The first reaction of a Republican strategist with deep ties to the state was, "He's going to have to resign. It's South Carolina." The strategist noted that Sanford's foes in the state legislature were among those fanning the flames of "Where is he?" questions yesterday.

Miller thinks that his old boss can survive the controversy. "This will definitely cause considerable short-term public-relations damage, but this will eventually fade into the background. While a handful of questions remain outstanding, this only festers and continues to worsen if there's some remaining issue of malfeasance, and I believe Sanford put that to rest in his press conference. The media storm will be painful to weather in the short term, but it will pass. What the governor has to do now is show that he is a steady hand at the wheel when it comes to his official duties and start working on repairing his home life."

Fred Wszolek, a veteran political consultant who lives in Sullivan's Island, S.C., notes that as much as the state's political players may want Sanford gone, they may dread his replacement even more: "If Sanford resigns, Lt.
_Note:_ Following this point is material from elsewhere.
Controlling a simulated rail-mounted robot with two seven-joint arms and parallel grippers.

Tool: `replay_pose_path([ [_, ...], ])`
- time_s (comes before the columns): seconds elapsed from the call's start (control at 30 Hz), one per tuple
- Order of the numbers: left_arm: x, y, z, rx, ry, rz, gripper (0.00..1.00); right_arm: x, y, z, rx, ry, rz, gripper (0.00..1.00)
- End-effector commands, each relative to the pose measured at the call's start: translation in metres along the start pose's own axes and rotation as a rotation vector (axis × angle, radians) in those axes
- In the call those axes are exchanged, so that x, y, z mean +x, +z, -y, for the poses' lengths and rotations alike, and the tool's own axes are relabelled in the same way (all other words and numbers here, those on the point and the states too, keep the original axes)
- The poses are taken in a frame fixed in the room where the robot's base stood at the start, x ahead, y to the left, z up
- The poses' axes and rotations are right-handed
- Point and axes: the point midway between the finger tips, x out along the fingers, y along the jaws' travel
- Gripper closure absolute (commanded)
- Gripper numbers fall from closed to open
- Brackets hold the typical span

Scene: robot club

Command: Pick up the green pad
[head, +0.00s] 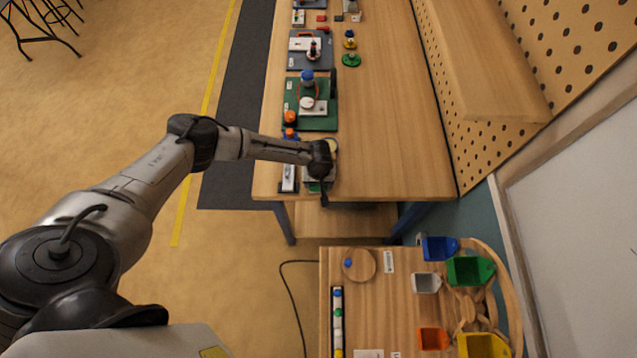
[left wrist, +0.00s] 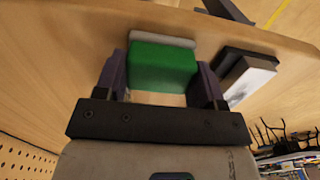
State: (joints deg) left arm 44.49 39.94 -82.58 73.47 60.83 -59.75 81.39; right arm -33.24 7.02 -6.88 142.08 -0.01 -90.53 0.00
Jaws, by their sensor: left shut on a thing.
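The green pad (left wrist: 163,68) sits between the two dark fingers of my left gripper (left wrist: 160,80) in the left wrist view. The fingers are shut on its sides. A pale grey-white strip (left wrist: 160,39) shows right behind the pad. In the head view my left gripper (head: 323,178) points down over the near end of the long wooden table (head: 385,150). My wrist hides most of the pad there. My right gripper is in neither view.
A dark block with a white top (left wrist: 248,80) lies beside the gripper. A green board (head: 318,124) with parts stands farther along the table's left side. A lower table (head: 390,310) with coloured bins is nearer. The long table's right half is clear.

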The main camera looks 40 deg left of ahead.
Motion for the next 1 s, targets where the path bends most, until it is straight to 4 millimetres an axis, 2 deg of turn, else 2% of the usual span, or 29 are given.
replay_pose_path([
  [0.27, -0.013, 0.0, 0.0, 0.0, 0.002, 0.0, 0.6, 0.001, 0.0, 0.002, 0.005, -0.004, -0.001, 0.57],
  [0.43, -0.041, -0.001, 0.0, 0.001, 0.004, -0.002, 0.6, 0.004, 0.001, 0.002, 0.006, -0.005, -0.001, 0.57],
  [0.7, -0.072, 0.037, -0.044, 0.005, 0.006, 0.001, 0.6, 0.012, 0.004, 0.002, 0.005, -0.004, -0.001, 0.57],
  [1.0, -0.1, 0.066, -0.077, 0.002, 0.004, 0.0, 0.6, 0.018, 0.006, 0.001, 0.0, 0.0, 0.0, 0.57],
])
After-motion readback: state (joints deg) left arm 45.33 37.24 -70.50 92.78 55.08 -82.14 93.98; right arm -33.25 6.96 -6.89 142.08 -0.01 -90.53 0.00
Gov. Andre Bauer would take over, and most of the rest of the state's political establishment doesn't want him becoming governor. First they don't want him running the state in general, and then there are a congressman, an attorney general, and at least two state legislators who want to run for governor in 2010, and none of them want Andre Bauer to be running as a quasi-incumbent." Those who seek to run the government may even find the post-scandal Sanford more to their liking: "It's a weak governorship to begin with institutionally, and he's now so weakened that he's now completely beside the point. Now all he's got is the bully pulpit."
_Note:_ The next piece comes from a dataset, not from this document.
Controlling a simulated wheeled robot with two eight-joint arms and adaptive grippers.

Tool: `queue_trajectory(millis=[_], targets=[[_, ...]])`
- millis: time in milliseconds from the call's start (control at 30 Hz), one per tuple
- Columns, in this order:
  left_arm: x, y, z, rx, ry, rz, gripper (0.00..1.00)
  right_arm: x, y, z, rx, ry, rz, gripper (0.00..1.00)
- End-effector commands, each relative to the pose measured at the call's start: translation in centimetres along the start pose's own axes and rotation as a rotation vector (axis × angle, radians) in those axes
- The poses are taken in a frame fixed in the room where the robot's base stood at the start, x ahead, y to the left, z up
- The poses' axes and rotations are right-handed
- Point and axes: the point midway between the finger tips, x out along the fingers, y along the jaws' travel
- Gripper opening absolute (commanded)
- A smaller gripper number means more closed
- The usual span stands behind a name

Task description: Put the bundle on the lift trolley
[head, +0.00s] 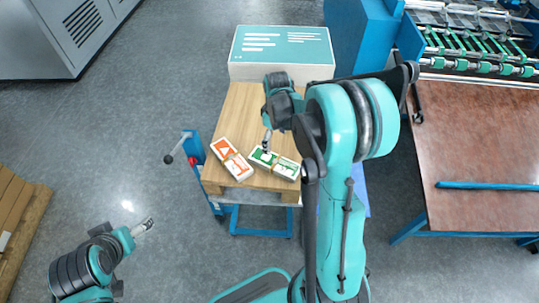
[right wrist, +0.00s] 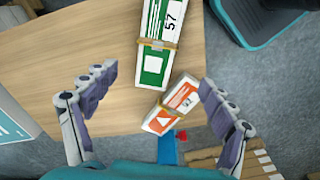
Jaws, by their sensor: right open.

Those who thought of Sanford as presidential material find those dreams over, of course. And those who were inclined to like what the man stood for in his political life are left to reconcile stunning revelations about his life outside politics.

"I am a little thrown by it," Wszolek said. "I expected it was something far wackier. I didn't think it would reflect on his character, I thought it would reflect on his sensibility. If he had said he was surfing off the coast of Argentina, I would have nodded and said, 'Yeah, that's Mark Sanford.'"
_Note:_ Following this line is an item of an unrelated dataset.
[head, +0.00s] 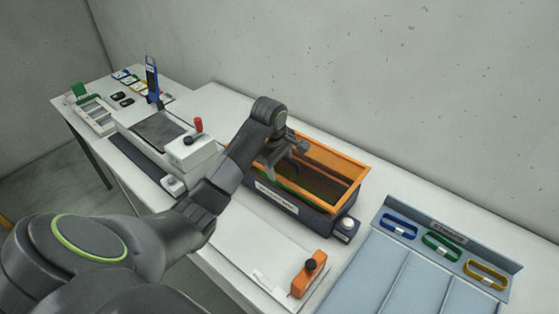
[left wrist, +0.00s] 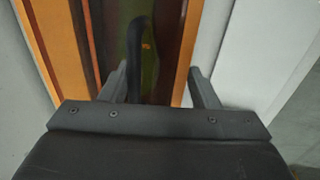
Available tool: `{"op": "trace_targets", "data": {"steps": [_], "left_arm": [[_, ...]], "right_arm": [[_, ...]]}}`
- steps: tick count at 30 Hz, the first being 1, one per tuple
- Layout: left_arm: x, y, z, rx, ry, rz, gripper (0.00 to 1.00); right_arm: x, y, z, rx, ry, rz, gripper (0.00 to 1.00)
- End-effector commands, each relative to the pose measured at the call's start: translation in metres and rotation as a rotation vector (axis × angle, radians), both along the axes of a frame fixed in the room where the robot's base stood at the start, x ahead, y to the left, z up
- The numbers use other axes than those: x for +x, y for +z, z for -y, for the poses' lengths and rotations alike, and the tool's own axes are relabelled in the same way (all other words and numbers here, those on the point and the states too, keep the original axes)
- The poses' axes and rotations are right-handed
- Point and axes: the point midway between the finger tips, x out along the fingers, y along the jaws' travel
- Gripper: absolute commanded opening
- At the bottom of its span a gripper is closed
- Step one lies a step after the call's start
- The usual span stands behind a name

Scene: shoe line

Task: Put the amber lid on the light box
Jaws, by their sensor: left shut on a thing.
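The amber lid (head: 335,157) is an orange, see-through frame over the dark light box (head: 298,208), which has a white label on its front. The lid lines up roughly with the box; I cannot tell whether it is fully seated or slightly above it. My left gripper (head: 283,160) is over the lid's left part, shut on the lid. In the left wrist view the lid's orange edge (left wrist: 188,50) and a dark curved bar (left wrist: 138,45) show between my gripper's fingers (left wrist: 160,88). My arm hides the box's left end. My right gripper is not in view.
A grey-blue tray (head: 400,268) with blue, green and yellow loops stands at the right. An orange block with a black knob (head: 309,272) is at the front on a white board (head: 255,250). A white device with a red knob (head: 193,150) stands left. A wall runs behind.

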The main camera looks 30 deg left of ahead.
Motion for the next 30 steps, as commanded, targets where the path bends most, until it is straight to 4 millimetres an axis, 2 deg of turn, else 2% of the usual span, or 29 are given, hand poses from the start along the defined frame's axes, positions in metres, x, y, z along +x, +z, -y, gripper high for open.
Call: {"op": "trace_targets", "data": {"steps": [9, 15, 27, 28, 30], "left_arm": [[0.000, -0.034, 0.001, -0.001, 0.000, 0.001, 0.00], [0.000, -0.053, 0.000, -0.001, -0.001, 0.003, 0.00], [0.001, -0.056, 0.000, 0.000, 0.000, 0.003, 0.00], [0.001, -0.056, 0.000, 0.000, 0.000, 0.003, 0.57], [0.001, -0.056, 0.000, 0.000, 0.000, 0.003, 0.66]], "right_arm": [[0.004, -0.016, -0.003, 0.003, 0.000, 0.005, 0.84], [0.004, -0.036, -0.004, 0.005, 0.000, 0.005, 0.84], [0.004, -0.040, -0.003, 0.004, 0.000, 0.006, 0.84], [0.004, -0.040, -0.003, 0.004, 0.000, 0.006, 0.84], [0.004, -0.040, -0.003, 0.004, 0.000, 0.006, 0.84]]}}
Wszolek notes that one of the things that made Sanford unique was his history of keeping hard promises. Running for the House in 1994, he pledged to serve only three terms, to take no PAC money, and to oppose all tax increases. He remained in the Air Force Reserve while serving as governor. It would have been much easier to accept the stimulus funds and leave the unfunded-mandate issue to his successor, but he didn't.

"This guy has always been about whatever he says as a public official, you can trust . . ." He takes a long pause. "And then there's this."